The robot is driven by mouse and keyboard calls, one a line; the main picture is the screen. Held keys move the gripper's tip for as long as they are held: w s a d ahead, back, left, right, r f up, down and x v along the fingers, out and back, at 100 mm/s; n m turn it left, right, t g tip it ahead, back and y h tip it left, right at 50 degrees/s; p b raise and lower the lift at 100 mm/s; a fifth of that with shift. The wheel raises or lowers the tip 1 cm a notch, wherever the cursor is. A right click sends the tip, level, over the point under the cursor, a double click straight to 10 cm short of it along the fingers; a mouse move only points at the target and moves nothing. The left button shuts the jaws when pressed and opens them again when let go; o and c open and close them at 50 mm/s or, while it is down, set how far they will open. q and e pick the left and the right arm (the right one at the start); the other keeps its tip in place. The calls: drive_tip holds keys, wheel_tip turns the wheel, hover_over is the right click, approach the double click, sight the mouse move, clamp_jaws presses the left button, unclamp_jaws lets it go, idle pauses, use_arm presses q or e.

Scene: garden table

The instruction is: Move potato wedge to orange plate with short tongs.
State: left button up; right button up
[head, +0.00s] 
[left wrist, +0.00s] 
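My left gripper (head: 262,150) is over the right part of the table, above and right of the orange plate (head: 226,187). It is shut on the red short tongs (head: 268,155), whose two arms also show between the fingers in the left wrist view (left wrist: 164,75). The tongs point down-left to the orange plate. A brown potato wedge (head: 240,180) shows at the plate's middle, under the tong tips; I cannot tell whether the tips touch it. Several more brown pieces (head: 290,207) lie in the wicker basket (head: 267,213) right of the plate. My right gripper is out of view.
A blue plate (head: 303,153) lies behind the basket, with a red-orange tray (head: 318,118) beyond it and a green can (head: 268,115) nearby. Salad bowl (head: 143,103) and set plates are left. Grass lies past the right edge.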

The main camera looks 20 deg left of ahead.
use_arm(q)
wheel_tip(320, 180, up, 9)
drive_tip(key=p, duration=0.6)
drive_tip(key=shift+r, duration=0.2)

###

→ EXERCISE PROMPT: Copy each line of the data exactly, leaving nothing out.

→ OUTPUT FOR THIS TASK:
The robot is driven by mouse and keyboard calls, one a line; the main picture is the screen. Held keys move the gripper's tip for as long as they are held: w s a d ahead, back, left, right, r f up, down and x v along the fingers, out and back, at 100 mm/s; n m turn it left, right, t g tip it ahead, back and y h tip it left, right at 50 degrees/s; p b raise and lower the lift at 100 mm/s; a fifth of that with shift. The wheel raises or lowers the tip 1 cm a notch, wherever the cursor is. A right click sends the tip, level, over the point under the cursor, a double click straight to 10 cm short of it along the fingers; a mouse move only points at the target and moves nothing. The left button shuts the jaws when pressed and opens them again when let go; o and c open and close them at 50 mm/s or, while it is down, set how far they will open. q and e pick the left and the right arm (the right one at the start); the other keeps its tip in place. The calls: drive_tip holds keys, wheel_tip turns the wheel, hover_over is the right click, approach the double click, sight the mouse move, clamp_jaws presses the left button, unclamp_jaws lets it go, idle pauses, use_arm presses q or e.

Scene: garden table

The instruction is: Move potato wedge to orange plate with short tongs.
State: left button up; right button up
[head, +0.00s] 
[left wrist, +0.00s] 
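My left gripper (head: 262,150) is over the right part of the table, above and right of the orange plate (head: 226,187). It is shut on the red short tongs (head: 268,155), whose two arms also show between the fingers in the left wrist view (left wrist: 164,75). The tongs point down-left to the orange plate. A brown potato wedge (head: 240,180) shows at the plate's middle, under the tong tips; I cannot tell whether the tips touch it. Several more brown pieces (head: 290,207) lie in the wicker basket (head: 267,213) right of the plate. My right gripper is out of view.
A blue plate (head: 303,153) lies behind the basket, with a red-orange tray (head: 318,118) beyond it and a green can (head: 268,115) nearby. Salad bowl (head: 143,103) and set plates are left. Grass lies past the right edge.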

The main camera looks 20 deg left of ahead.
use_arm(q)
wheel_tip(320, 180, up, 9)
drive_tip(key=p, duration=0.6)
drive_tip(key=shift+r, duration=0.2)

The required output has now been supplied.